DIRECTIONS FOR THIS TASK
Reproduce the following material exactly, including every line.

SOURCE DATA

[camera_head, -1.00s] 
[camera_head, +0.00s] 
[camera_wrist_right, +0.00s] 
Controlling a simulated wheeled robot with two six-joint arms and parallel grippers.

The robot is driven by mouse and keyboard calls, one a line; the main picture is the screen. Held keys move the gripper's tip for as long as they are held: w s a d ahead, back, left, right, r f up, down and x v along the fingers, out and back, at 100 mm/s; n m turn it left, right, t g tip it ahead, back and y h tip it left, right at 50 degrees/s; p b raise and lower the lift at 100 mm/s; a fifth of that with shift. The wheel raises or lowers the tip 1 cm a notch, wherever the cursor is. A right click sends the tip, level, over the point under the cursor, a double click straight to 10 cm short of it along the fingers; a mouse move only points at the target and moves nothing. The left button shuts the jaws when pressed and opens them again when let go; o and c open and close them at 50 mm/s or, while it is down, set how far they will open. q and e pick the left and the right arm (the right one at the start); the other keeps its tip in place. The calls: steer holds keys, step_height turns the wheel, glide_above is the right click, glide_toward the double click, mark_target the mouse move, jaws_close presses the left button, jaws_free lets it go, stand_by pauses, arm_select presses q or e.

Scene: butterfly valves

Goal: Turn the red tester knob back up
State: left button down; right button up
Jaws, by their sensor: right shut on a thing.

THE SOLUTION
[camera_head, -1.00s] 
[camera_head, +0.00s] 
[camera_wrist_right, +0.00s] 
Controlling a simulated wheeled robot with two six-joint arms and parallel grippers.

The robot is driven by mouse and keyboard calls, one a line; the main picture is the screen. Held keys move the gripper's tip for as long as they are held: w s a d ahead, back, left, right, r f up, down and x v along the fingers, out and back, at 100 mm/s; n m turn it left, right, t g tip it ahead, back and y h tip it left, right at 50 degrees/s; p b raise and lower the lift at 100 mm/s; a fifth of that with shift. The wheel raises or lowers the tip 1 cm a notch, wherever the cursor is. A right click sends the tip, level, over the point under the cursor, a double click straight to 10 cm short of it along the fingers; a mouse move only points at the target and moves nothing. The left button shuts the jaws when pressed and opens them again when let go; o and c open and close them at 50 mm/s or, while it is down, set how far they will open. q and e pick the left and the right arm (the right one at the start); the other keeps its tip in place. The calls: steer holds keys, step_height turns the wheel, glide_above is the right click, glide_toward the double click, mark_target the mouse move, jaws_close presses the left button, jaws_free lets it go, stand_by pauses, arm_select presses q or e.

Scene: butterfly valves

Goal: Turn the red tester knob back up
State: left button down; right button up
Jaws, by their sensor: right shut on a thing.

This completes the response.